[Given instruction]
Reproduce the listing below verbatim.

[Entries from a robot dataset]
-=-=-

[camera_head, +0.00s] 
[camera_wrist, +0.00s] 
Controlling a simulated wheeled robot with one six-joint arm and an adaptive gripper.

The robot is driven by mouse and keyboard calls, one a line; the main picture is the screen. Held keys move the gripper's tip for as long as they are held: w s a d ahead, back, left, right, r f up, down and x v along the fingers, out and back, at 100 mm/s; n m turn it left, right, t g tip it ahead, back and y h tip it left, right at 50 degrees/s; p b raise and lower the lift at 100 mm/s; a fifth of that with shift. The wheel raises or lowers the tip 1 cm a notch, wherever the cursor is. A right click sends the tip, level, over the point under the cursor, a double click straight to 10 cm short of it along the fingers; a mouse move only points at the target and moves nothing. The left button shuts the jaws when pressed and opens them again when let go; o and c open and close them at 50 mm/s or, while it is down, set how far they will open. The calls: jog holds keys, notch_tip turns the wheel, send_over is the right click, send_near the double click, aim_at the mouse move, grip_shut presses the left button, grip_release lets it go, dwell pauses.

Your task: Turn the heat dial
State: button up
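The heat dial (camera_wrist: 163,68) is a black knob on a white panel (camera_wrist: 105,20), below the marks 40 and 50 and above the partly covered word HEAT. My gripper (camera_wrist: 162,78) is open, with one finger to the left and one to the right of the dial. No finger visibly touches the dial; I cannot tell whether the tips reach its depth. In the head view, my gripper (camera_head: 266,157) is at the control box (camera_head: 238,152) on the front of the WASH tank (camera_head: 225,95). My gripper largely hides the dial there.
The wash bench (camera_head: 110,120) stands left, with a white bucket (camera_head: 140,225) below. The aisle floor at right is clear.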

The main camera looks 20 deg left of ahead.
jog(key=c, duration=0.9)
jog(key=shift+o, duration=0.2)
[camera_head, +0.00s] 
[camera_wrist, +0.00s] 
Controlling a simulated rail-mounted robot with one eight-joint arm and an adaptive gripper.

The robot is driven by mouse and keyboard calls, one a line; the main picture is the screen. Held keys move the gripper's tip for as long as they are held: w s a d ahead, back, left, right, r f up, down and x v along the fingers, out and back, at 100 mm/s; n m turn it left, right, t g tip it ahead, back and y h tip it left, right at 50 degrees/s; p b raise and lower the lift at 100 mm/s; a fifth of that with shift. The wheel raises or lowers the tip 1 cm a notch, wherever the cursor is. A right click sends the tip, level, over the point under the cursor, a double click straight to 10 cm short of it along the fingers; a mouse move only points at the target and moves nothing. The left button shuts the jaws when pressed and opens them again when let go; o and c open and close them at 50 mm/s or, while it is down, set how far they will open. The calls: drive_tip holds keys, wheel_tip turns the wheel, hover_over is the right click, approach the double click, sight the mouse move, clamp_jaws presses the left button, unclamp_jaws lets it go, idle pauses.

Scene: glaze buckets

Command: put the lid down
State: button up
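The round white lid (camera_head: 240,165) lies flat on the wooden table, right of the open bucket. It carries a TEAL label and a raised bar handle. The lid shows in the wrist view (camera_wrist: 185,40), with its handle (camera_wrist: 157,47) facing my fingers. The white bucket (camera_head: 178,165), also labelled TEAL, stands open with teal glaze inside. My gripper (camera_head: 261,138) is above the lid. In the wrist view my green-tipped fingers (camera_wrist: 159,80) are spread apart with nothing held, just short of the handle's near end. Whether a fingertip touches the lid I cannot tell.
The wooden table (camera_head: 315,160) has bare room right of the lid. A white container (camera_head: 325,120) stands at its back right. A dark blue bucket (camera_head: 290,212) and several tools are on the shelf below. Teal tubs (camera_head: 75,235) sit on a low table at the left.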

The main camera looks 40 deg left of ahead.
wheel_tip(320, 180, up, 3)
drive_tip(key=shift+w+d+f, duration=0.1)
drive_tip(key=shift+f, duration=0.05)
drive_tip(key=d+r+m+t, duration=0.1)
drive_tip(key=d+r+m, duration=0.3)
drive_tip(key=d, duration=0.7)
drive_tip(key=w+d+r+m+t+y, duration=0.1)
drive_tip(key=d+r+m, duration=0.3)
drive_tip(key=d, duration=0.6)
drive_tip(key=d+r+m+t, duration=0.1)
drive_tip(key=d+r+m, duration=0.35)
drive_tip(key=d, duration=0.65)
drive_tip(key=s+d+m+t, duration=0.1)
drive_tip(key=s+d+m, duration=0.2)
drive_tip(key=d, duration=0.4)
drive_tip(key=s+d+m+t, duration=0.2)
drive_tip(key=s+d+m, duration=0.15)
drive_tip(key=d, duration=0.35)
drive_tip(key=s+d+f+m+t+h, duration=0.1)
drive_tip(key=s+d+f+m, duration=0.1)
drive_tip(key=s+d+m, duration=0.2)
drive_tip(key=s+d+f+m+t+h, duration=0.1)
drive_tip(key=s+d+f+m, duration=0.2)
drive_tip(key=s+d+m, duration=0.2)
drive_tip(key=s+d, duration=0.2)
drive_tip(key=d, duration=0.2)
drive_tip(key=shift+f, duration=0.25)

-=-=-

[Result of the exercise]
[camera_head, +0.00s] 
[camera_wrist, +0.00s] 
Controlling a simulated wheeled robot with one six-joint arm and an adaptive gripper.

The robot is driven by mouse and keyboard calls, one a line; the main picture is the screen. Held keys move the gripper's tip for as long as they are held: w s a d ahead, back, left, right, r f up, down and x v along the fingers, out and back, at 100 mm/s; n m turn it left, right, t g tip it ahead, back and y h tip it left, right at 50 degrees/s; p b raise and lower the lift at 100 mm/s; a fifth of that with shift. The wheel raises or lowers the tip 1 cm a notch, wherever the cursor is. A right click sends the tip, level, over the point under the cursor, a double click straight to 10 cm short of it along the fingers; a mouse move only points at the target and moves nothing. The left button shuts the jaws when pressed and opens them again when let go; o and c open and close them at 50 mm/s or, while it is down, set how far they will open. The calls: jog holds keys, notch_tip turns the wheel, send_over is the right click, send_near the double click, aim_at the mouse move, grip_shut presses the left button, grip_release lets it go, dwell pauses.

Your task: Turn the heat dial
State: button up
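The heat dial (camera_wrist: 163,68) is a black knob on a white panel (camera_wrist: 105,20), below the marks 40 and 50 and above the partly covered word HEAT. My gripper (camera_wrist: 162,78) is open, with one finger to the left and one to the right of the dial. No finger visibly touches the dial; I cannot tell whether the tips reach its depth. In the head view, my gripper (camera_head: 266,157) is at the control box (camera_head: 238,152) on the front of the WASH tank (camera_head: 225,95). My gripper largely hides the dial there.
The wash bench (camera_head: 110,120) stands left, with a white bucket (camera_head: 140,225) below. The aisle floor at right is clear.

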The main camera looks 20 deg left of ahead.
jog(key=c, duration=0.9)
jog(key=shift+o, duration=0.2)
[camera_head, +0.00s] 
[camera_wrist, +0.00s] 
Controlling a simulated rail-mounted robot with one eight-joint arm and an adaptive gripper.

The robot is driven by mouse and keyboard calls, one a line; the main picture is the screen. Held keys move the gripper's tip for as long as they are held: w s a d ahead, back, left, right, r f up, down and x v along the fingers, out and back, at 100 mm/s; n m turn it left, right, t g tip it ahead, back and y h tip it left, right at 50 degrees/s; p b raise and lower the lift at 100 mm/s; a fifth of that with shift. The wheel raises or lowers the tip 1 cm a notch, wherever the cursor is. A right click sends the tip, level, over the point under the cursor, a double click straight to 10 cm short of it along the fingers; a mouse move only points at the target and moves nothing. The left button shuts the jaws when pressed and opens them again when let go; o and c open and close them at 50 mm/s or, while it is down, set how far they will open. The calls: drive_tip holds keys, wheel_tip turns the wheel, hover_over is the right click, approach the double click, sight the mouse move, clamp_jaws presses the left button, unclamp_jaws lets it go, idle pauses.

Scene: glaze buckets

Command: put the lid down
State: button up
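The round white lid (camera_head: 240,165) lies flat on the wooden table, right of the open bucket. It carries a TEAL label and a raised bar handle. The lid shows in the wrist view (camera_wrist: 185,40), with its handle (camera_wrist: 157,47) facing my fingers. The white bucket (camera_head: 178,165), also labelled TEAL, stands open with teal glaze inside. My gripper (camera_head: 261,138) is above the lid. In the wrist view my green-tipped fingers (camera_wrist: 159,80) are spread apart with nothing held, just short of the handle's near end. Whether a fingertip touches the lid I cannot tell.
The wooden table (camera_head: 315,160) has bare room right of the lid. A white container (camera_head: 325,120) stands at its back right. A dark blue bucket (camera_head: 290,212) and several tools are on the shelf below. Teal tubs (camera_head: 75,235) sit on a low table at the left.

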The main camera looks 40 deg left of ahead.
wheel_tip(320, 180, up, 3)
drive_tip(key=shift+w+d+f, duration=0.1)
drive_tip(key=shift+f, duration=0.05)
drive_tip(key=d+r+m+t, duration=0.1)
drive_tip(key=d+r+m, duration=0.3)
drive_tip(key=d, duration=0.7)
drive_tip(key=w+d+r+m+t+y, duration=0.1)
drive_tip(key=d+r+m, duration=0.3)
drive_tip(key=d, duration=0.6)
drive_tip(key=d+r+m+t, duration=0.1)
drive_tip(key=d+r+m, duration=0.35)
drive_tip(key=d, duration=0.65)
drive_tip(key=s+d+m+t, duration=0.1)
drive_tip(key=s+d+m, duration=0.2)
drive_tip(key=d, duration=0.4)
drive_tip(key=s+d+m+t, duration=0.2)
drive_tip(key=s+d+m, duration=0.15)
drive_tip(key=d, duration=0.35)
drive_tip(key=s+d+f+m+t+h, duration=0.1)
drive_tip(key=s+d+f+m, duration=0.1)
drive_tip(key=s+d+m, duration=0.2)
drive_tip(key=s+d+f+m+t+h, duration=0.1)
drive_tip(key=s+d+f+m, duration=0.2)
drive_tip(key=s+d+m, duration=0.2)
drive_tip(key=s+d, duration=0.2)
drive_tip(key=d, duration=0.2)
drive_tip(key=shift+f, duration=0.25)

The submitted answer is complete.